From Eugene Souleiman’s elegant wraps at Monique Lhuillier to the tousled twists at Philosophy and Thakoon, this ladylike style was given an injection of modern quirkiness for fall.

“It’s softer, easier, not-so-stiff,” said Orlando Pita, of the Marlene Dietrich-inspired dos he created at Diane von Furstenberg. The same ethos held true for volume overall, as big hair took a turn for the romantic.

Guido called the look he created at Marc by Marc Jacobs “just a ponytail,” but, enlivened with texture, it was much more. Ditto the styles at Rachel Roy, Rag and Bone and Luca Luca, where new twists freshened up a classic look.


While minimalist makeup is always a favorite of New York designers, this season natural no longer meant nothing. Bright pink lips adorned bare faces at Marc by Marc Jacobs, rosy cheeks at Tommy Hilfiger, lush lashes at DKNY and pure polish at Ralph Lauren and Michael Kors.

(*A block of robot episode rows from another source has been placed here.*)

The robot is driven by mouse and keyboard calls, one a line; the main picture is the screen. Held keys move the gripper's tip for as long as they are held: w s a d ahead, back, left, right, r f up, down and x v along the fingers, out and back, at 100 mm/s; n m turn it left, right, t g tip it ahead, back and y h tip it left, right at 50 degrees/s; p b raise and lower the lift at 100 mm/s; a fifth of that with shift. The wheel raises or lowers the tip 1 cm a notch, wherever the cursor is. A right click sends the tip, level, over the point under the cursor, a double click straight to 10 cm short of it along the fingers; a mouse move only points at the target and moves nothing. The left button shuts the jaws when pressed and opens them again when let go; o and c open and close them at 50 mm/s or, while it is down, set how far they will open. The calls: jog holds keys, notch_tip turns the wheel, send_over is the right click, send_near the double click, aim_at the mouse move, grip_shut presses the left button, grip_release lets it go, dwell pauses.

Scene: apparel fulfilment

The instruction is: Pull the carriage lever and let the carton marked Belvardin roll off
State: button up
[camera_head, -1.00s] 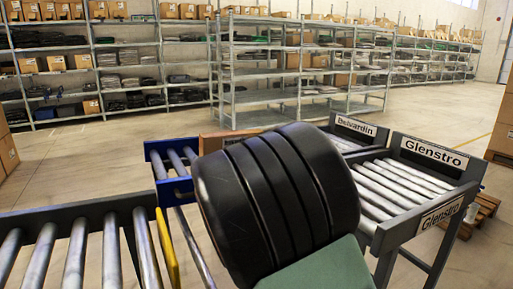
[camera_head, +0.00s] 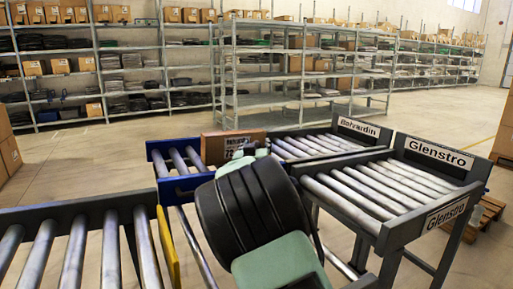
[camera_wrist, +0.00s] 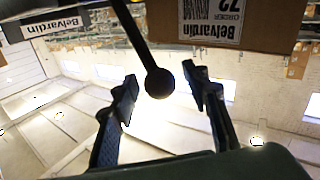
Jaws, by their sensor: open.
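The brown Belvardin carton (camera_head: 228,147) sits by the far end of the blue-framed roller carriage (camera_head: 158,168), beside the near end of the Belvardin lane (camera_head: 312,144). My arm covers part of the carriage. In the wrist view, the carton's labelled face (camera_wrist: 212,22) fills the top right. The lever, a dark rod with a round black knob (camera_wrist: 159,83), comes down from the top. My gripper (camera_wrist: 158,82) is open, with one finger on each side of the knob. A gap shows on both sides. My fingers are hidden behind my arm in the head view.
The Glenstro lane (camera_head: 365,190) lies nearer and right of the Belvardin lane, and its rollers are empty. A feed conveyor (camera_head: 75,250) with a yellow end plate stands at the lower left. Shelving (camera_head: 290,75) stands behind, across open floor.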

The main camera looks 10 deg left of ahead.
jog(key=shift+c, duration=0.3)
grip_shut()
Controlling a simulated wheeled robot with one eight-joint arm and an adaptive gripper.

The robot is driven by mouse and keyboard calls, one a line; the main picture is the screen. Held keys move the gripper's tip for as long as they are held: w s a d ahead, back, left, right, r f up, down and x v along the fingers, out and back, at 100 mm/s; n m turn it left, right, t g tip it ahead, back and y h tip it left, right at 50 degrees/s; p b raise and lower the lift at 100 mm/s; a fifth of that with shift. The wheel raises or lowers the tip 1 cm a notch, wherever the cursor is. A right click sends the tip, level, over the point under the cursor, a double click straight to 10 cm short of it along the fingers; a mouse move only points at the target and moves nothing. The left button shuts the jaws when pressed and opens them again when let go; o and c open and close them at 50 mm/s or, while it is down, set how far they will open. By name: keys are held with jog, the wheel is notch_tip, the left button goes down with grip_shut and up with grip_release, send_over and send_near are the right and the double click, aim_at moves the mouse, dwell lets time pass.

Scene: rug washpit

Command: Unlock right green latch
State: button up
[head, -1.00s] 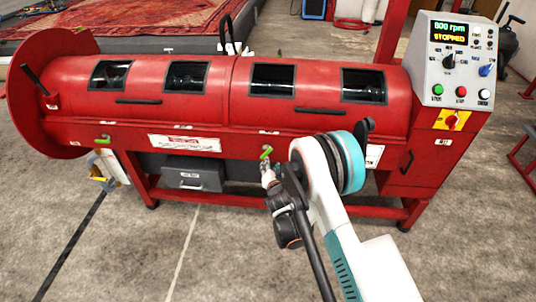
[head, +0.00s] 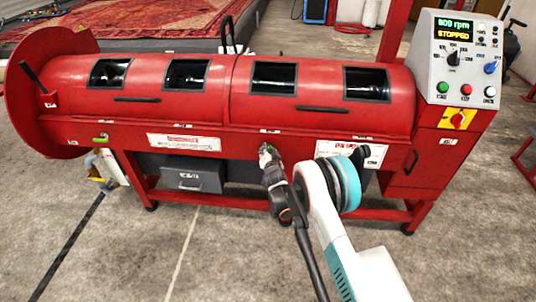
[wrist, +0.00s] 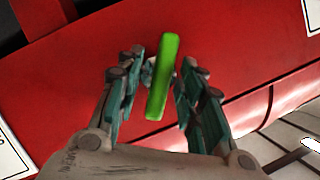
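The right green latch (wrist: 163,78) is a bright green bar on the red machine front. In the wrist view it runs nearly up and down, leaning slightly right at its top. My gripper (wrist: 160,85) is open, with one teal-and-grey finger on each side of the bar and small gaps visible. In the head view my gripper (head: 267,152) is at the lower middle of the machine front and hides most of this latch. The left green latch (head: 101,139) lies roughly level at the machine's left end.
The red machine (head: 240,112) has dark windows and two black handles. Its control panel (head: 462,60) reads 800 rpm and STOPPED. A grey drawer box (head: 192,178) sits beneath it. White labels flank the latch area. The floor in front is clear.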

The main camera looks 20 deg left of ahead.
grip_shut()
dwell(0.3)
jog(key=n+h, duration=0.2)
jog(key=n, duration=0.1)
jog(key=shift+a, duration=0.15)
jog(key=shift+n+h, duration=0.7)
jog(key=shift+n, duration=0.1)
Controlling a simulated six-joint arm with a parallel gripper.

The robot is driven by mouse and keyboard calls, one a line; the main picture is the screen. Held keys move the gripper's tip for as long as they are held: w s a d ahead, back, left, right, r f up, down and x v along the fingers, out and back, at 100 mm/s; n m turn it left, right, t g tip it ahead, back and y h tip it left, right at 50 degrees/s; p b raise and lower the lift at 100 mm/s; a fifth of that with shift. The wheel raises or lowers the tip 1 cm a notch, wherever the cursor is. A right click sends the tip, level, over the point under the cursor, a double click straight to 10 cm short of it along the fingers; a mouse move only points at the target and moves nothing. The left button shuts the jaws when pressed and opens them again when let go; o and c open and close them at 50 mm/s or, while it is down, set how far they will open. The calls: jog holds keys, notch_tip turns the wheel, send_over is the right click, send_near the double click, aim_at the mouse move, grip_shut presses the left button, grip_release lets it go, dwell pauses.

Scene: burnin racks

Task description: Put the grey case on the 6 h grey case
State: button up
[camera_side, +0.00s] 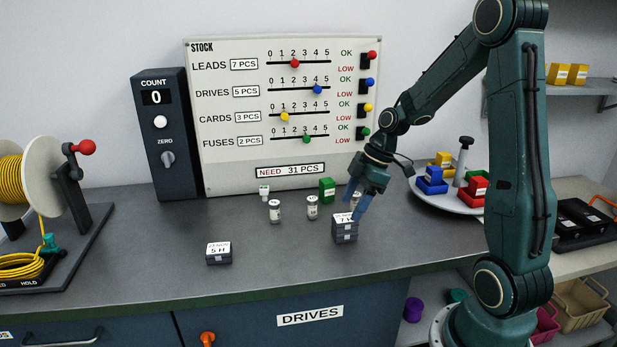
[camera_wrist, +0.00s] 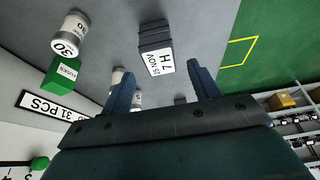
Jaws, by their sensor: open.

Bold clothes call for bold makeup, and that’s just what many artists delivered. Tom Pecheux dubbed his look at Catherine Malandrino “organic graphic,” while Gucci Westman created one look using three high-impact shades—purple, yellow and gray—at Behnaz Sarafpour. At Proenza Schouler, Dick Page’s cobalt blue eyes (highlighted with accents of silver and gold) perfectly offset the designer’s saturated color palette. “It’s very dramatic,” Page said of his look. “Strong but easy.”

Makeup artist Lucia Pieroni likened the look she created at Vera Wang to a watercolor painting. She was in good company—powdery textures and soft colors were seen on myriad runways, from the quiet elegance of Isaac Mizrahi to the beautifully soft shades at Thakoon and Anna Sui.


Copper, gold and bronze, often highlighted with sultry shades of rose and plum, were favorites for creating a smoky eye. Tom Pecheux called his look at Bill Blass “very chic, colorful and glam rock.” “Think Bianca Jagger meets Blondie,” he said.


Statement-making lips were a key message for fall, with a deep red brown the color of choice. Some were more on the cherry end of the spectrum, others on the chocolate, but the appeal was equal—and undeniable.